→ Problem description
Begin at the first line below and copy each line exactly, ending with the line where "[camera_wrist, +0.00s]" appears.
──────────────────────────────
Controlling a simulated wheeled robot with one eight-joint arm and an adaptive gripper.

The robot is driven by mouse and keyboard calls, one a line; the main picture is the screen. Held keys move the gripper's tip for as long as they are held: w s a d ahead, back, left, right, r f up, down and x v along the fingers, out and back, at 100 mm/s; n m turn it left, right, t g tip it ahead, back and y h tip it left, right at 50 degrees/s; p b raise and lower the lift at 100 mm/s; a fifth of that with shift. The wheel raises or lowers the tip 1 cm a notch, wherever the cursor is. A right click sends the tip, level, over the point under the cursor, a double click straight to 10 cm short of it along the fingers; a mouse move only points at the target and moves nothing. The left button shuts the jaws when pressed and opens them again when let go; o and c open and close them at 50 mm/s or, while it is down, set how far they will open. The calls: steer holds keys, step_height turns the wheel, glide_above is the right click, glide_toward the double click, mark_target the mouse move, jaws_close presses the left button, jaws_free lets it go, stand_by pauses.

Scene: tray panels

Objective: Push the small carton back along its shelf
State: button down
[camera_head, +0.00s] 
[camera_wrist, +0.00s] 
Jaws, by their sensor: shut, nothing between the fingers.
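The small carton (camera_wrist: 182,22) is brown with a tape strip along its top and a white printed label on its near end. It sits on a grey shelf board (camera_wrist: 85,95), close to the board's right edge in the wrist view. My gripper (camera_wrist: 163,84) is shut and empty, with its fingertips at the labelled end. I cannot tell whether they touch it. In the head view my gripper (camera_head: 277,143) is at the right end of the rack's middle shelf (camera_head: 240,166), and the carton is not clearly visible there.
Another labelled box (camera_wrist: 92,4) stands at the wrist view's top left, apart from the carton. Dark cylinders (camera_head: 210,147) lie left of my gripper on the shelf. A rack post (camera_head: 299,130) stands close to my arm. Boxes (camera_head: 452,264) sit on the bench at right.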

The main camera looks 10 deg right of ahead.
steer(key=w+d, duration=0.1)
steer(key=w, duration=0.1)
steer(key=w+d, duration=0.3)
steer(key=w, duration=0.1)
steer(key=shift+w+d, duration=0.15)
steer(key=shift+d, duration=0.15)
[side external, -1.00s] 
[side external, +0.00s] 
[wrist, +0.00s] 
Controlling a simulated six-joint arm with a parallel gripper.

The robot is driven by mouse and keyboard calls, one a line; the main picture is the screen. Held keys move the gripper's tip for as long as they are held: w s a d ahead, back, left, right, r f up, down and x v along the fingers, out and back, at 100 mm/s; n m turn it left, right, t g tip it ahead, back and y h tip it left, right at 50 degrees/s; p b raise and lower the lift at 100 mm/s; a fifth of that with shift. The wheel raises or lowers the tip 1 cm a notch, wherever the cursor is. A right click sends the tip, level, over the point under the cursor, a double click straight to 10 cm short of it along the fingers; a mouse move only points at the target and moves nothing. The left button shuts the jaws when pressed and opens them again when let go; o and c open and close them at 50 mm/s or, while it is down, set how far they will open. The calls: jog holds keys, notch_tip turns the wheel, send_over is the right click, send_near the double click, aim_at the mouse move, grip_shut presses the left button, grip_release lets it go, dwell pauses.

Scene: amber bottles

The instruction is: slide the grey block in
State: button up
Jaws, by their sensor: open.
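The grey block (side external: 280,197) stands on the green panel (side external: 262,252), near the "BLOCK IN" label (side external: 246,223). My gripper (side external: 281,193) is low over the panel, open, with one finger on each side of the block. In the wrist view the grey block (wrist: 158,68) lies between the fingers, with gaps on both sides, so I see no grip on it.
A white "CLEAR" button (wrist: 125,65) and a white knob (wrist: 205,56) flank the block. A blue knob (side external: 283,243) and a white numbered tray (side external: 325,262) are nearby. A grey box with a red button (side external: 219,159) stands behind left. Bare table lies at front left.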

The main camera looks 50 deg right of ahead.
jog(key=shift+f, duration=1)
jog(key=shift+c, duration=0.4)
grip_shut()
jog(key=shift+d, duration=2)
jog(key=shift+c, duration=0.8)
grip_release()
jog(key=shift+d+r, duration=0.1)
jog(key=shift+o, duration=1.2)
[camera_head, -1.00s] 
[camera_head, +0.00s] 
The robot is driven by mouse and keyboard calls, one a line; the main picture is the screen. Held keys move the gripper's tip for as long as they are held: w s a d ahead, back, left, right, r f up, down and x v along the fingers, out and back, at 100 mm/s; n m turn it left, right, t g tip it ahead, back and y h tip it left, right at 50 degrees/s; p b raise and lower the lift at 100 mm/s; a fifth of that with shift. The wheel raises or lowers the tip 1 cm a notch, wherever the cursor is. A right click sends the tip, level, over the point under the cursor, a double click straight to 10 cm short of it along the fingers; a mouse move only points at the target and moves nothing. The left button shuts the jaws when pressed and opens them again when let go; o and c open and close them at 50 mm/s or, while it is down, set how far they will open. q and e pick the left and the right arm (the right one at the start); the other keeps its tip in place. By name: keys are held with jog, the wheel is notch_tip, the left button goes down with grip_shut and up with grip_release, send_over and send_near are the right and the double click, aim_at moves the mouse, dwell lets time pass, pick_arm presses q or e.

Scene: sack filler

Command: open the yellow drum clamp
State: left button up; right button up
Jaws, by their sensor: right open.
──────────────────────────────
→ Exercise response
Controlling a simulated wheeled robot with one eight-joint arm and an adaptive gripper.

The robot is driven by mouse and keyboard calls, one a line; the main picture is the screen. Held keys move the gripper's tip for as long as they are held: w s a d ahead, back, left, right, r f up, down and x v along the fingers, out and back, at 100 mm/s; n m turn it left, right, t g tip it ahead, back and y h tip it left, right at 50 degrees/s; p b raise and lower the lift at 100 mm/s; a fifth of that with shift. The wheel raises or lowers the tip 1 cm a notch, wherever the cursor is. A right click sends the tip, level, over the point under the cursor, a double click straight to 10 cm short of it along the fingers; a mouse move only points at the target and moves nothing. The left button shuts the jaws when pressed and opens them again when let go; o and c open and close them at 50 mm/s or, while it is down, set how far they will open. The calls: steer holds keys, step_height turns the wheel, glide_above is the right click, glide_toward the double click, mark_target the mouse move, jaws_close presses the left button, jaws_free lets it go, stand_by pauses.

Scene: tray panels

Objective: Push the small carton back along its shelf
State: button down
[camera_head, +0.00s] 
[camera_wrist, +0.00s] 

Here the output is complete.